Written problem: Quote every line below exactly and skip any picture.

═════ Stored data ═════

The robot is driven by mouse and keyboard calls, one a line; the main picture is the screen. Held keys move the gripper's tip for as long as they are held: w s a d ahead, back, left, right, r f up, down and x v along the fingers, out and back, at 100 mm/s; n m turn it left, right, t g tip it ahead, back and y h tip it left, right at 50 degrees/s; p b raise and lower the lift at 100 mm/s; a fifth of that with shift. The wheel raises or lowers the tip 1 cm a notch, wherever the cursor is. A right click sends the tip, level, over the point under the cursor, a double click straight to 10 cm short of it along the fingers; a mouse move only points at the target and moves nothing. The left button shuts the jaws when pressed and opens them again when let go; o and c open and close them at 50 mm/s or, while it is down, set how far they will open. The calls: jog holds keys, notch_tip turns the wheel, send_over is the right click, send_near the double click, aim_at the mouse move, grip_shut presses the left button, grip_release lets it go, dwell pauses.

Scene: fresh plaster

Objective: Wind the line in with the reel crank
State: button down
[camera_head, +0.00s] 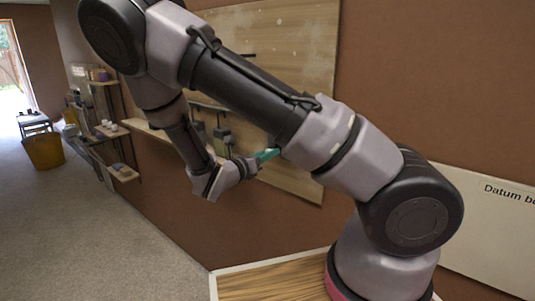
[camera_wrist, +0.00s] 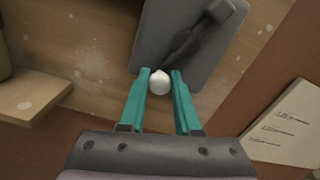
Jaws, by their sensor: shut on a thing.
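The reel (camera_wrist: 165,30) shows in the wrist view as a dark grey body with a dark crank arm (camera_wrist: 185,45) on it, mounted on the wooden board (camera_wrist: 95,40). A small white knob (camera_wrist: 159,83) sits between the teal fingertips of my gripper (camera_wrist: 160,80), which is shut on it. In the head view my gripper (camera_head: 266,155) is small, with a teal finger showing beside the board (camera_head: 290,187). My arm hides the reel there. No line can be made out.
A wooden ledge (camera_wrist: 30,95) juts out at the left in the wrist view. A white sheet with writing (camera_wrist: 290,125) is on the brown wall at the right. In the head view, shelves (camera_head: 107,130) and a yellow bin (camera_head: 44,151) stand at the left, with open floor before them.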

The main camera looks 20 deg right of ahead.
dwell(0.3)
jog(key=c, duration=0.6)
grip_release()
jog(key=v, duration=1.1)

═════

Result:
The robot is driven by mouse and keyboard calls, one a line; the main picture is the screen. Held keys move the gripper's tip for as long as they are held: w s a d ahead, back, left, right, r f up, down and x v along the fingers, out and back, at 100 mm/s; n m turn it left, right, t g tip it ahead, back and y h tip it left, right at 50 degrees/s; p b raise and lower the lift at 100 mm/s; a fifth of that with shift. The wheel raises or lowers the tip 1 cm a notch, wherever the cursor is. A right click sends the tip, level, over the point under the cursor, a double click straight to 10 cm short of it along the fingers; a mouse move only points at the target and moves nothing. The left button shuts the jaws when pressed and opens them again when let go; o and c open and close them at 50 mm/s or, while it is down, set how far they will open. The calls: jog holds keys, notch_tip turns the wheel, send_over is the right click, send_near the double click, aim_at the mouse move, grip_shut presses the left button, grip_release lets it go, dwell pauses.

Scene: fresh plaster

Objective: Wind the line in with the reel crank
State: button down
[camera_head, +0.00s] 
[camera_wrist, +0.00s] 
Jaws, by their sensor: shut on a thing.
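The reel (camera_wrist: 165,30) shows in the wrist view as a dark grey body with a dark crank arm (camera_wrist: 185,45) on it, mounted on the wooden board (camera_wrist: 95,40). A small white knob (camera_wrist: 159,83) sits between the teal fingertips of my gripper (camera_wrist: 160,80), which is shut on it. In the head view my gripper (camera_head: 266,155) is small, with a teal finger showing beside the board (camera_head: 290,187). My arm hides the reel there. No line can be made out.
A wooden ledge (camera_wrist: 30,95) juts out at the left in the wrist view. A white sheet with writing (camera_wrist: 290,125) is on the brown wall at the right. In the head view, shelves (camera_head: 107,130) and a yellow bin (camera_head: 44,151) stand at the left, with open floor before them.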

The main camera looks 20 deg right of ahead.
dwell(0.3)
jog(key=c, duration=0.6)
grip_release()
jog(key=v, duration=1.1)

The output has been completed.